**Exercise:** Copy each line where the word "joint" occurs.

Records contained in a dataset
--------
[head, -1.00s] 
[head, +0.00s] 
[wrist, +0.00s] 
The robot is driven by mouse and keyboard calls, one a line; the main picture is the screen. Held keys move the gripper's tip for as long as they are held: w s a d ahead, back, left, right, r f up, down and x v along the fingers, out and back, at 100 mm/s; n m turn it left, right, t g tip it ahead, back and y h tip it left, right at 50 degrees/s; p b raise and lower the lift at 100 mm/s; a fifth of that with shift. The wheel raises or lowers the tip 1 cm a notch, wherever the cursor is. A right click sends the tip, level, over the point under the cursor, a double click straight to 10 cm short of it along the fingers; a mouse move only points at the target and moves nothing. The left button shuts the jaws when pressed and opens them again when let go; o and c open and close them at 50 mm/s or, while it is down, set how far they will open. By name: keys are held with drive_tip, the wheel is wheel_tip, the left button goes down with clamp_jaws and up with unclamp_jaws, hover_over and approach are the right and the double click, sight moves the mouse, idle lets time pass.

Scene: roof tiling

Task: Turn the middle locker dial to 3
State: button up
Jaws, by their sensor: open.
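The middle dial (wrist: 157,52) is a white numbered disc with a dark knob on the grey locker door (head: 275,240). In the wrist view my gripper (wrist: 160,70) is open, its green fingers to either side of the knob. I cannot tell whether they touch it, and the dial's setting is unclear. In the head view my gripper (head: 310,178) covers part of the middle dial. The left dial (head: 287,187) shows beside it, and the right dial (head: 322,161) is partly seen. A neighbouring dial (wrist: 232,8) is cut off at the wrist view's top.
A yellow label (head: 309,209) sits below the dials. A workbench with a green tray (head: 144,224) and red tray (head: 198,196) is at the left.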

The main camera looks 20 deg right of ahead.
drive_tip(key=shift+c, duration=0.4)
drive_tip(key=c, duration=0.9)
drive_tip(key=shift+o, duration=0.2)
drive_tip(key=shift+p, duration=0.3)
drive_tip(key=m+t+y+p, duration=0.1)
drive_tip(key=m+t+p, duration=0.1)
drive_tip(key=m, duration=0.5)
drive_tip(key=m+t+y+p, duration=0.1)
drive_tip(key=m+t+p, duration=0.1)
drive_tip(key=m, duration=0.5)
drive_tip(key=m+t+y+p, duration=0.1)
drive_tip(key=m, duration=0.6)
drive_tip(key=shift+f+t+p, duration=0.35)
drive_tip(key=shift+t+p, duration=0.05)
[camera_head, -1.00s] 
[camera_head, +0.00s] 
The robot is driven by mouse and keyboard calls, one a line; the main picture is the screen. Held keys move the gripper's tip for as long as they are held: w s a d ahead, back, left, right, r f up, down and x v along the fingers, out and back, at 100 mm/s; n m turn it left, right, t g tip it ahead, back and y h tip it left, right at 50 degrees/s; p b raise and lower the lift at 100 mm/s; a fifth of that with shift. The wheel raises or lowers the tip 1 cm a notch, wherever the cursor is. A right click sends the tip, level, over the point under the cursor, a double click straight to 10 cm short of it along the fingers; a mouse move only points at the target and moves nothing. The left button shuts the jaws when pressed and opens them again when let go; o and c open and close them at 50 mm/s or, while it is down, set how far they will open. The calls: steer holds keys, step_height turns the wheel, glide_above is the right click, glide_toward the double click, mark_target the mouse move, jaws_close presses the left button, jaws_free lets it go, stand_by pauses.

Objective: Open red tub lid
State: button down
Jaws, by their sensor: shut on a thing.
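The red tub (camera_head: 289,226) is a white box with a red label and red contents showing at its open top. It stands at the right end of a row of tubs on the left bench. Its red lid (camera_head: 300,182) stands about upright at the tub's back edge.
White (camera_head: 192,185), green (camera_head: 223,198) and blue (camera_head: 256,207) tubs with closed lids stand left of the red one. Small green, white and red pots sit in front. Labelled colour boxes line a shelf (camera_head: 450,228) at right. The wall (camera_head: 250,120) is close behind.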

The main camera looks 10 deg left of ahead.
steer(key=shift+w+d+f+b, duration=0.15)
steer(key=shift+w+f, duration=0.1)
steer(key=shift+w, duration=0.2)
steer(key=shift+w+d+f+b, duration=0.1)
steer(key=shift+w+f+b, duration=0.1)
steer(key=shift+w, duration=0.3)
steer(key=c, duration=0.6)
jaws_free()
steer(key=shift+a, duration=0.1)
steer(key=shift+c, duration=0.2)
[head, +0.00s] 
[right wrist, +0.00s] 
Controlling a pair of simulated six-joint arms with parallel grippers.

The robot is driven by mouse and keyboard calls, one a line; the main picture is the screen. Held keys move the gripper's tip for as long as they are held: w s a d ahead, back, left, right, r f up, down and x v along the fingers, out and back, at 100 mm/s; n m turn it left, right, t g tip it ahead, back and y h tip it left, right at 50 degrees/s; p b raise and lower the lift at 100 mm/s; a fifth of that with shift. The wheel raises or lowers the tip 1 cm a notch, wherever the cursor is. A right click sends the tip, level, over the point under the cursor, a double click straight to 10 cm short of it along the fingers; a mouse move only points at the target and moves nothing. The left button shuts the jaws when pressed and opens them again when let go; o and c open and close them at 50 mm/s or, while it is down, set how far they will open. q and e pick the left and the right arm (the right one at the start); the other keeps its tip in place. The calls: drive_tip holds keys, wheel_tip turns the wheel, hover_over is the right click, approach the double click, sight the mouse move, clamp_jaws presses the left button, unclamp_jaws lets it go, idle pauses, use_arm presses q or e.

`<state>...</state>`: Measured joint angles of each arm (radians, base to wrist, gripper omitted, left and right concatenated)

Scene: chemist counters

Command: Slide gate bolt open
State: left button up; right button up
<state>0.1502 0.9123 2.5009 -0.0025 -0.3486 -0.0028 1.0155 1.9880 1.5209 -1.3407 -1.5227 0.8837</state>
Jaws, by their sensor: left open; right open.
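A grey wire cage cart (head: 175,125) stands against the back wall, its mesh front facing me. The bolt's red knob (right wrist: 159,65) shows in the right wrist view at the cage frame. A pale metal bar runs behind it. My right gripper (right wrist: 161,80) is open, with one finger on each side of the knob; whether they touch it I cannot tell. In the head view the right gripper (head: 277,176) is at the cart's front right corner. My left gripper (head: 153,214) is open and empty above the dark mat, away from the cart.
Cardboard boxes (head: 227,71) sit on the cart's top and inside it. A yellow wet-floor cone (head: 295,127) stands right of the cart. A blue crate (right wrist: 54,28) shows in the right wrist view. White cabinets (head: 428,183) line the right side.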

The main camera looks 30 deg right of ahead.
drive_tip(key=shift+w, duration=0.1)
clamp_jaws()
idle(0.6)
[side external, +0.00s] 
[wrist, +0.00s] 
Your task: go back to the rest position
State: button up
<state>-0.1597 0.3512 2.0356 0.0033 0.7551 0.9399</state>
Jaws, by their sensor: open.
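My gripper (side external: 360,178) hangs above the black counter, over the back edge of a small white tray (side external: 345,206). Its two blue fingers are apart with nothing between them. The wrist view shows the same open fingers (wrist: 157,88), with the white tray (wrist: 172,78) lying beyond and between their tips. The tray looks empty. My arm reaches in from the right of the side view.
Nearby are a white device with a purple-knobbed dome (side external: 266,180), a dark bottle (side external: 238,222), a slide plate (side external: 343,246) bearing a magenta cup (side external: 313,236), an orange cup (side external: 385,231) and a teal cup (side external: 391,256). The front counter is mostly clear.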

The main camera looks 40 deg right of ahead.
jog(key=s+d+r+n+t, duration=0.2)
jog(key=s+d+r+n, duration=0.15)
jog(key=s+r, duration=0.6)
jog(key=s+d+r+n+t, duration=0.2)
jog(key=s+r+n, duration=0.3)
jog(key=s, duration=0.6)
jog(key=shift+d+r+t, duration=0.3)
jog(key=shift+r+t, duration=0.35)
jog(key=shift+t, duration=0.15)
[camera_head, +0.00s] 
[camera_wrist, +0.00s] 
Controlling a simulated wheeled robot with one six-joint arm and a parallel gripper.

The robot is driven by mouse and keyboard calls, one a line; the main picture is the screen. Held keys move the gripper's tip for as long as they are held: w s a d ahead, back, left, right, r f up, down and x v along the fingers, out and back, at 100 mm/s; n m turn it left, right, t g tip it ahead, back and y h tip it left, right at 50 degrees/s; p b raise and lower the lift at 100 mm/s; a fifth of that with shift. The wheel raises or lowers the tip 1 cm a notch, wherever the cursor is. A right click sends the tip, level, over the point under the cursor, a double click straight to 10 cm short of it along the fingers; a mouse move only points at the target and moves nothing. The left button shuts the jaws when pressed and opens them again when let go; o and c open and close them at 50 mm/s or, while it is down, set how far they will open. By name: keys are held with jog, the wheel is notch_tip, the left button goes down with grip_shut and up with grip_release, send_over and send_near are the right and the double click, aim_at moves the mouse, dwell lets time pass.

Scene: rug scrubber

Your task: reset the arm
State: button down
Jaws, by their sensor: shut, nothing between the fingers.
--------
**Solution to the exercise:**
Controlling a pair of simulated six-joint arms with parallel grippers.
`<state>...</state>`: Measured joint angles of each arm (radians, base to wrist, gripper omitted, left and right concatenated)
Controlling a simulated wheeled robot with one six-joint arm and a parallel gripper.

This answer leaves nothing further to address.